§ Goal: Extract every line below that contains the word "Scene".

§ Input:
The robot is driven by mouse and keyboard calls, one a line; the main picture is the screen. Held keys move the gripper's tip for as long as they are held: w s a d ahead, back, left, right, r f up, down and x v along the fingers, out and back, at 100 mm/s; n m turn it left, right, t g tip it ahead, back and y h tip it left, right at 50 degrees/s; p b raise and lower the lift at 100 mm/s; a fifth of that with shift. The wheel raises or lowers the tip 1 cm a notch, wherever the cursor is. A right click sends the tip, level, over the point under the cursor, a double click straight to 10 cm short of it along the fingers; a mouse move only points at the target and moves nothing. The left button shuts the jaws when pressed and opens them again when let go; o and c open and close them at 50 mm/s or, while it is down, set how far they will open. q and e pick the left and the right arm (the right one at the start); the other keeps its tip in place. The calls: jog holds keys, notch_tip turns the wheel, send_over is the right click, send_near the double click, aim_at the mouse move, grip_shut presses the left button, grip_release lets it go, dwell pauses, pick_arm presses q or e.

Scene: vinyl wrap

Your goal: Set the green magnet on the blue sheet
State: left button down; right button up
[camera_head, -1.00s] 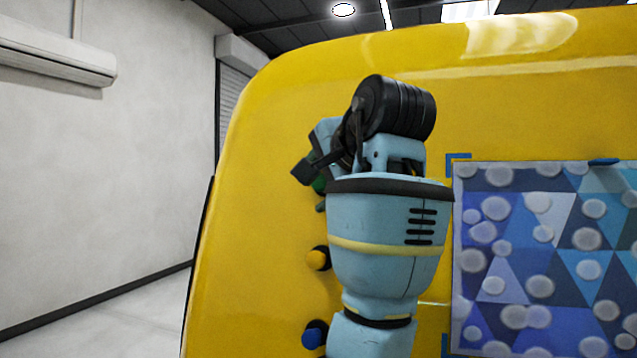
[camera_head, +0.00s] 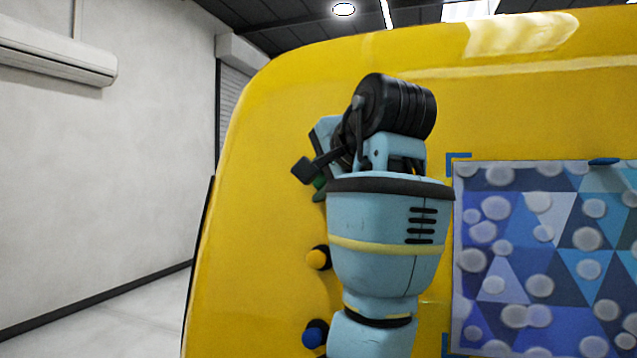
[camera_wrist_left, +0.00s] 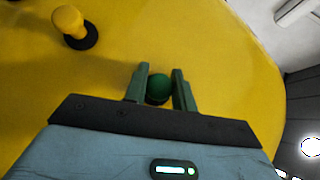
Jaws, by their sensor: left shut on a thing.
* * *
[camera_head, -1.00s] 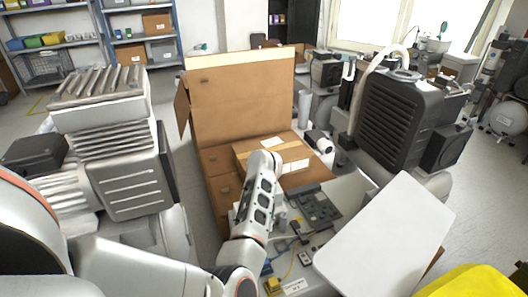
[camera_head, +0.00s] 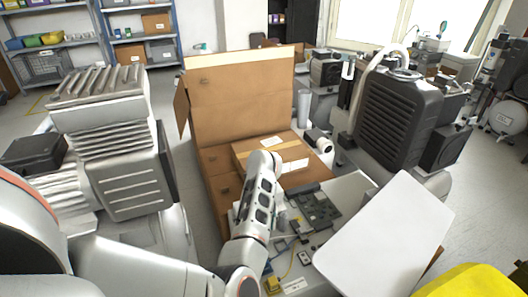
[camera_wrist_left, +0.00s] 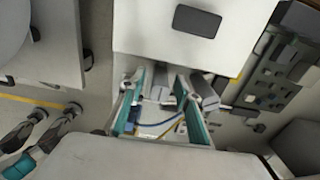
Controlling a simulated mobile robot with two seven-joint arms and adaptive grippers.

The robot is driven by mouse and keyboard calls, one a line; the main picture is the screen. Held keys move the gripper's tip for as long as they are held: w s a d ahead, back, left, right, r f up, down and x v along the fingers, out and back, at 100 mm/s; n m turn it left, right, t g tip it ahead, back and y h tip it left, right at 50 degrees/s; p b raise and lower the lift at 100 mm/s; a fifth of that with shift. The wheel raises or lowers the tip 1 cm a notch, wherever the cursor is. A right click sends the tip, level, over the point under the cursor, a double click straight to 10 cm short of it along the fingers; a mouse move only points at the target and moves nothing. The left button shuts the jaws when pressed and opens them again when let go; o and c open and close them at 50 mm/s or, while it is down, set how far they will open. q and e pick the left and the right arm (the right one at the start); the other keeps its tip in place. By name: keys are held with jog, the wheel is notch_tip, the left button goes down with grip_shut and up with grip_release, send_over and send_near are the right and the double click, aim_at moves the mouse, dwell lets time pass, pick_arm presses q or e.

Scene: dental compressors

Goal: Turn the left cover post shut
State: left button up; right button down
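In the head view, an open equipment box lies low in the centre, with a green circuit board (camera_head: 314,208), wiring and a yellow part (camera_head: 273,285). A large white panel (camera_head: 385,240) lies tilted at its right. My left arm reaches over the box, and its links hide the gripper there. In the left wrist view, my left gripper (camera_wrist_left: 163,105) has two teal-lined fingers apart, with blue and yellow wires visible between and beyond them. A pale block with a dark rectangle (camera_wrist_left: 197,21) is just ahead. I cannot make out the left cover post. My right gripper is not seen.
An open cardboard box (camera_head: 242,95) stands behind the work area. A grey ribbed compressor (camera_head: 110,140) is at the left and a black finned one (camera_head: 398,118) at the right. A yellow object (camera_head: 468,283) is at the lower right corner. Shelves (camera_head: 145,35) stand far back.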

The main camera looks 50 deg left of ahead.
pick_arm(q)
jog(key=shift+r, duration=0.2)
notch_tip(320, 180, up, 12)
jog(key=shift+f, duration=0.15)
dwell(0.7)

§ Written solution:
Scene: vinyl wrap
Scene: dental compressors

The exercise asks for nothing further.